BudiBadu Logo
Samplebadu

COBOL by Example: XML Parsing

COBOL 2002

Parsing XML documents with event-based XML PARSE statement, implementing SAX-style processing with PROCESSING PROCEDURE callbacks, handling XML-EVENT and XML-TEXT registers, processing large files efficiently without loading entire DOM trees, and managing state manually for nested elements.

Code

       IDENTIFICATION DIVISION.
       PROGRAM-ID. XML-PARSE.
       
       DATA DIVISION.
       WORKING-STORAGE SECTION.
       01  XML-DOC     PIC X(50) VALUE "<item><id>1</id></item>".
       
       PROCEDURE DIVISION.
           XML PARSE XML-DOC PROCESSING PROCEDURE XML-HANDLER.
           STOP RUN.
           
       XML-HANDLER.
           EVALUATE XML-EVENT
               WHEN 'START-OF-ELEMENT'
                   DISPLAY "Start: " XML-TEXT
               WHEN 'CONTENT-CHARACTERS'
                   DISPLAY "Content: " XML-TEXT
               WHEN 'END-OF-ELEMENT'
                   DISPLAY "End: " XML-TEXT
           END-EVALUATE.

Explanation

XML PARSE is a powerful, event-based parser (similar to SAX). Instead of loading the entire document into a tree, it scans the XML sequentially and triggers a callback procedure for every significant event, such as finding a start tag, content text, or an end tag.

You provide a PROCESSING PROCEDURE that handles these events. The system automatically populates special registers like XML-EVENT (the type of event) and XML-TEXT (the data associated with the event) for you to inspect.
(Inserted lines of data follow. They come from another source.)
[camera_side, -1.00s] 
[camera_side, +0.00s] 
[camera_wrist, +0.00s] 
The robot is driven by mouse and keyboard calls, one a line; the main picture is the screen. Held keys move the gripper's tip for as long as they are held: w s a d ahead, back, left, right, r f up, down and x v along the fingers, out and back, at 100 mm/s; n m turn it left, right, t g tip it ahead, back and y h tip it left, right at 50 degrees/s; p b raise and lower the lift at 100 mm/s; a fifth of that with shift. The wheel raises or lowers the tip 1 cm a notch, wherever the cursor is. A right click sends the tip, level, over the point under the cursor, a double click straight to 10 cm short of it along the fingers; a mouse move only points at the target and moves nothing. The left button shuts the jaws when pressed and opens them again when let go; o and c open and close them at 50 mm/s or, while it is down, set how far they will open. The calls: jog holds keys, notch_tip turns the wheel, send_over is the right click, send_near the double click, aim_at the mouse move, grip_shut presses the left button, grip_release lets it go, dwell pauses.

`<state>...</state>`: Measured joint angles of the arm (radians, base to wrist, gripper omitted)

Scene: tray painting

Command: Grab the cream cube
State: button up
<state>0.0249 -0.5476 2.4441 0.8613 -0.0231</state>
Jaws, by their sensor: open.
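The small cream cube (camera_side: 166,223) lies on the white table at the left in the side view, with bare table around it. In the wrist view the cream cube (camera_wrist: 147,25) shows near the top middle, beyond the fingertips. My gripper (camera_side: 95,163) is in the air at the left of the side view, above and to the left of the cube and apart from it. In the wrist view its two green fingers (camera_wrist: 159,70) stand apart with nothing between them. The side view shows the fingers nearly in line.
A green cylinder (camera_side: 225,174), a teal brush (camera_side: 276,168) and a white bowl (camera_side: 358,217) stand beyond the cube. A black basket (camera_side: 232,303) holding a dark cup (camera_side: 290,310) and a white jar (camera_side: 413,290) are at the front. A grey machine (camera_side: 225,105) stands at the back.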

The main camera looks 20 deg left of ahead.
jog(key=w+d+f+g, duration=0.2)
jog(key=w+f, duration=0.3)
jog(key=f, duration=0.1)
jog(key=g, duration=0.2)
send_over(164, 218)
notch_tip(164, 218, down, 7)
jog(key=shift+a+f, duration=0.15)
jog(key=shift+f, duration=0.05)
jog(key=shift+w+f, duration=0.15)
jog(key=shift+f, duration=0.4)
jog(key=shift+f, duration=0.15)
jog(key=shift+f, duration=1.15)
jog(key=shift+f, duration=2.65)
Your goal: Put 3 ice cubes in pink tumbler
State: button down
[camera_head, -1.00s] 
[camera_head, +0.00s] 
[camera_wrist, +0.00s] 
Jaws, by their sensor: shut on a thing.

This approach is extremely memory efficient, allowing COBOL programs to process XML files that are gigabytes in size without running out of memory. However, it requires you to manage the state manually (e.g., knowing which tag you are currently inside).

Code Breakdown

9
XML PARSE XML-DOC. Initiates the parsing of the document stored in XML-DOC.
9
PROCESSING PROCEDURE XML-HANDLER. Tells the parser to jump to the 'XML-HANDLER' paragraph for every event.
13
EVALUATE XML-EVENT. The core switch statement. XML-EVENT contains values like 'START-OF-ELEMENT', 'CONTENT-CHARACTERS', etc.
14
WHEN 'START-OF-ELEMENT'. Triggered when a tag like <item> is encountered. XML-TEXT would contain "item".
16
WHEN 'CONTENT-CHARACTERS'. Triggered when text between tags is found. XML-TEXT contains the actual value (e.g., "1").
18
WHEN 'END-OF-ELEMENT'. Triggered when a closing tag like </item> is found.